── Available data ──
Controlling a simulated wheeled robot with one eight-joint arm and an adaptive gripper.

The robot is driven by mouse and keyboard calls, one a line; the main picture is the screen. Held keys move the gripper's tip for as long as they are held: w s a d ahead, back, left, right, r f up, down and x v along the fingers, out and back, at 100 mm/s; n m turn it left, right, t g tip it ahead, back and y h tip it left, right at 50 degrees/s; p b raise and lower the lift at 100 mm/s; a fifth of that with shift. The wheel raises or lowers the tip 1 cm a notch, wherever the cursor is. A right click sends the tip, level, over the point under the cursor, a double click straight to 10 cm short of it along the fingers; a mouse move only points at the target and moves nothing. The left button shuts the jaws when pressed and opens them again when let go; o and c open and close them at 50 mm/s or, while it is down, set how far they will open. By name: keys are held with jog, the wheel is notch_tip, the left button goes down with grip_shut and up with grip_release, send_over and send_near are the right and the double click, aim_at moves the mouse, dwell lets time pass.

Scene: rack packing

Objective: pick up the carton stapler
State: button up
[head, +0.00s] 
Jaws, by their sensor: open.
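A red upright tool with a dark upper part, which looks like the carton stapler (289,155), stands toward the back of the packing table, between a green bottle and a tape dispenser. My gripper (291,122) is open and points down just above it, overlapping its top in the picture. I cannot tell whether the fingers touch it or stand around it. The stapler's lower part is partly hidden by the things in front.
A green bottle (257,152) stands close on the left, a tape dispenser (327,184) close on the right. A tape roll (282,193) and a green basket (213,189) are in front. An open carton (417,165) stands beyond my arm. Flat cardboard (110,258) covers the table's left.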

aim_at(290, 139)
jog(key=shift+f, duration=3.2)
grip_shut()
───
── Available data ──
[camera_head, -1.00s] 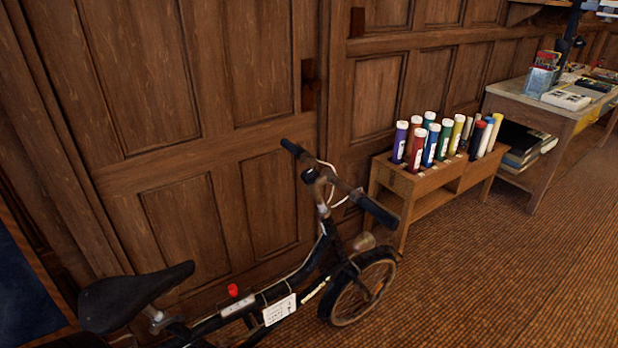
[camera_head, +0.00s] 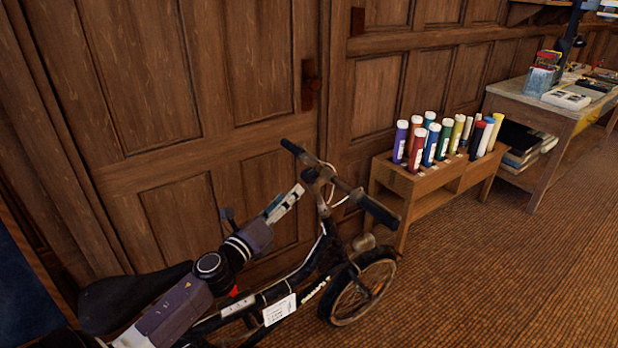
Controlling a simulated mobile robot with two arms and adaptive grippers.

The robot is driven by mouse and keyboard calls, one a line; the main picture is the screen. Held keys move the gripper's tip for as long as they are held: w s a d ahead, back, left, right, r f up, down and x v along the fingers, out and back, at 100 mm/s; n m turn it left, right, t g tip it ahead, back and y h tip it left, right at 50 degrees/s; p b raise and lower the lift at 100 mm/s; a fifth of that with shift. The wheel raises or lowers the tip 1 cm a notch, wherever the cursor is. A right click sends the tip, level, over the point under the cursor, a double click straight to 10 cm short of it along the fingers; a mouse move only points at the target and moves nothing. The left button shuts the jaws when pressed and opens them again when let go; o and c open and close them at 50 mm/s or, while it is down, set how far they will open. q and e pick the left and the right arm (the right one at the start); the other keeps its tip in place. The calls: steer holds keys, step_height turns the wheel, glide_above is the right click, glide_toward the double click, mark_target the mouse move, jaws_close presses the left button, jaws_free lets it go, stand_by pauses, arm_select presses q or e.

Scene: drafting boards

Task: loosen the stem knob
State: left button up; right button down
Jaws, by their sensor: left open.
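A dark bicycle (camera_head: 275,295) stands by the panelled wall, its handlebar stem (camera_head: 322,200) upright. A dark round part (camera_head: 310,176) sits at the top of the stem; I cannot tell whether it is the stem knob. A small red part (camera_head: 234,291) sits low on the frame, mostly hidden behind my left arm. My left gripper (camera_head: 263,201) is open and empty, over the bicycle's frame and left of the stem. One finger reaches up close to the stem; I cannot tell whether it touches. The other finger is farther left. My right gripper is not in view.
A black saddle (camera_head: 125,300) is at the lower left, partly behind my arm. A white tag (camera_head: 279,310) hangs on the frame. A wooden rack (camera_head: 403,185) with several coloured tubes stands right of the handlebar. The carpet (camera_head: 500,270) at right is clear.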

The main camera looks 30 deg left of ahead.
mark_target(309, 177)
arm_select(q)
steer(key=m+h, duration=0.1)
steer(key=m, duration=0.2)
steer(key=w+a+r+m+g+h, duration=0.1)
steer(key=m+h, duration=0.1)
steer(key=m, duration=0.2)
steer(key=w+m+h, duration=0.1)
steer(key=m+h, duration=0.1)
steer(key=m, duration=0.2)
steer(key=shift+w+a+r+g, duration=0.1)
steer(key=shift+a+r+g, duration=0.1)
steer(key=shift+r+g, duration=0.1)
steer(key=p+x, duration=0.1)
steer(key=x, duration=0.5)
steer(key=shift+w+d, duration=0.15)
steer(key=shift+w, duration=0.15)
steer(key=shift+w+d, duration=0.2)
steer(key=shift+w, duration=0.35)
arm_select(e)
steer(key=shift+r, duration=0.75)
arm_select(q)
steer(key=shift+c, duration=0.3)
───
What is required: Look above for the line containing "Scene: rack packing". Output from there through the line containing "[head, +0.00s]", exactly and inclusively.

Task result:
Scene: rack packing

Objective: pick up the carton stapler
State: button up
[head, +0.00s] 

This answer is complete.